After-action report alleges officers’ indifference and party organizers’ resentment behind BPD inaction on Brooklyn Day
After being alerted that hundreds of people had “snuck in” the block party, a police captain replies, “Anyone that wants some OT tonight the check book is open!”
Above: Mayor Brandon Scott with BPD veteran Richard Worley, named Acting Police Commissioner shortly before the Brooklyn Day mass shooting occurred. (@BaltimorePolice)
The report promised by Baltimore Police after the Brooklyn Day mass-shooting, released today, confirms previous media reports of internal police communications that showed officers and line supervisors were well aware of trouble brewing before the outdoor gathering turned deadly.

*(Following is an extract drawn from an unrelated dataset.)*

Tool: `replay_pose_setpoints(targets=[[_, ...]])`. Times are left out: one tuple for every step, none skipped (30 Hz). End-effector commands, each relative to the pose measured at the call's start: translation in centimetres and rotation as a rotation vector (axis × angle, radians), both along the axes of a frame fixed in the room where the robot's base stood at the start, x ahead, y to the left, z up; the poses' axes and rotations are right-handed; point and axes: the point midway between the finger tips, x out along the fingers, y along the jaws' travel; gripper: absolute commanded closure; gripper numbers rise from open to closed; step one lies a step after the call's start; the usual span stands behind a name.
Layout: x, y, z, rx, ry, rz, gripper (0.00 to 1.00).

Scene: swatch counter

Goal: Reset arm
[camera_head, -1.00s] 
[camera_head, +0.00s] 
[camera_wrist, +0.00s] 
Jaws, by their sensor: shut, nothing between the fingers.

The report notes that social media posts about the event were known to police days earlier, and it documents slow or mocking responses by officers to intel about the increasingly restive crowd and to more than 40 calls from the public about fights, guns and rowdy behavior.
The 100-page document also includes new details that paint a fuller picture of how BPD attitudes and inaction contributed to gunfire at a longtime community party that ended with 30 people shot, two of them fatally:
• BPD’s Social Media Monitoring Unit captured and passed along a single post about the party several days before the July 1 Brooklyn Day event.
But it’s still not clear why nothing came of it. The unit itself shut down for the weekend, which left no one working on the day of the event.
• Around 1 p.m. on June 28, a supervisor at BPD’s Open Source Unit contacted the Southern District intelligence officer to let him know about a posting that referred to “Brooklyn Saturday.”
But the post was “described as quickly disappearing from the author’s social media page and was unable to be located again,” the report says.
• The Brooklyn Day event was shut down early last year by BPD because of its “large size, unpermitted nature and indefinite endpoint,” causing “attendees and organizers to be particularly upset,” according to the report.
“It is believed that this likely affected whether BPD would receive notification [in 2023] and how the event was advertised,” the report stated.
• About two hours before the shooting, a sergeant alerted superiors to a crowd of roughly “800-900 people” remarking “Looks like the citizens of Brooklyn snuck in ‘Brooklyn Day’ on us.”
To which an unnamed captain replied, “Appreciate it. Anyone that wants some OT tonight the check book is open!”
About an hour later, a major weighed in, advising that police “monitor only – don’t get drawn in and become a target.”
Officers are identified in the report by rank. No names are disclosed.